▶ _What the task requires_
Render the material again word for word, skipping the pictures in it.

▶ _Source data_
+-------+

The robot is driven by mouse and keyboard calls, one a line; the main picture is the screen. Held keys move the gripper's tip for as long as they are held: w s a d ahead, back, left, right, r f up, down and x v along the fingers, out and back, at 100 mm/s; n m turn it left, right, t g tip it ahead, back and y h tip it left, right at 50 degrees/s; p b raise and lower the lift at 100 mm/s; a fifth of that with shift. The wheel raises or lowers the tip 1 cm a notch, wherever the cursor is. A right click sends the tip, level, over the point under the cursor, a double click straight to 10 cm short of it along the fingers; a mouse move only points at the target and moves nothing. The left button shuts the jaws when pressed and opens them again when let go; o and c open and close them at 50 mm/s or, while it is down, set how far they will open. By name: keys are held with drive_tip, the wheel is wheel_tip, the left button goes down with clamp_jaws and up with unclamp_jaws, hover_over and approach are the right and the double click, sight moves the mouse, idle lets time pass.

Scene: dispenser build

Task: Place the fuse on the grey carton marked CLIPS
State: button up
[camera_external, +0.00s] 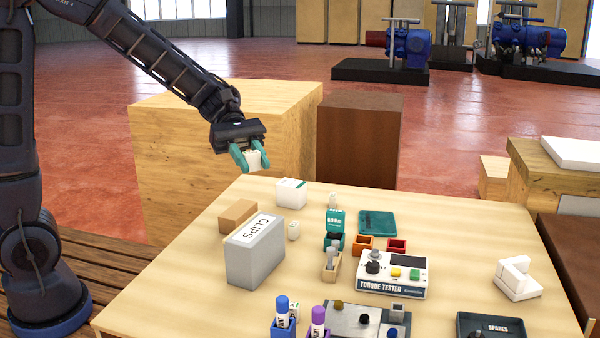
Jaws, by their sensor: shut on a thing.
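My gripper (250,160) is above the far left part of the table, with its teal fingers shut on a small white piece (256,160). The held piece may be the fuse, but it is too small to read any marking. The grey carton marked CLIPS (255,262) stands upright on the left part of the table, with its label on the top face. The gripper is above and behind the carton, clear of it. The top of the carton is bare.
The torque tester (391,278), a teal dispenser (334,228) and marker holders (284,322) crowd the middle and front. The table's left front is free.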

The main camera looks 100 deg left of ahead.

+-------+

▶ _Finished task_
The robot is driven by mouse and keyboard calls, one a line; the main picture is the screen. Held keys move the gripper's tip for as long as they are held: w s a d ahead, back, left, right, r f up, down and x v along the fingers, out and back, at 100 mm/s; n m turn it left, right, t g tip it ahead, back and y h tip it left, right at 50 degrees/s; p b raise and lower the lift at 100 mm/s; a fifth of that with shift. The wheel raises or lowers the tip 1 cm a notch, wherever the cursor is. A right click sends the tip, level, over the point under the cursor, a double click straight to 10 cm short of it along the fingers; a mouse move only points at the target and moves nothing. The left button shuts the jaws when pressed and opens them again when let go; o and c open and close them at 50 mm/s or, while it is down, set how far they will open. By name: keys are held with drive_tip, the wheel is wheel_tip, the left button goes down with clamp_jaws and up with unclamp_jaws, hover_over and approach are the right and the double click, sight moves the mouse, idle lets time pass.

Scene: dispenser build

Task: Place the fuse on the grey carton marked CLIPS
State: button up
[camera_external, +0.00s] 
Jaws, by their sensor: shut on a thing.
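My gripper (250,160) is above the far left part of the table, with its teal fingers shut on a small white piece (256,160). The held piece may be the fuse, but it is too small to read any marking. The grey carton marked CLIPS (255,262) stands upright on the left part of the table, with its label on the top face. The gripper is above and behind the carton, clear of it. The top of the carton is bare.
The torque tester (391,278), a teal dispenser (334,228) and marker holders (284,322) crowd the middle and front. The table's left front is free.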

The main camera looks 100 deg left of ahead.

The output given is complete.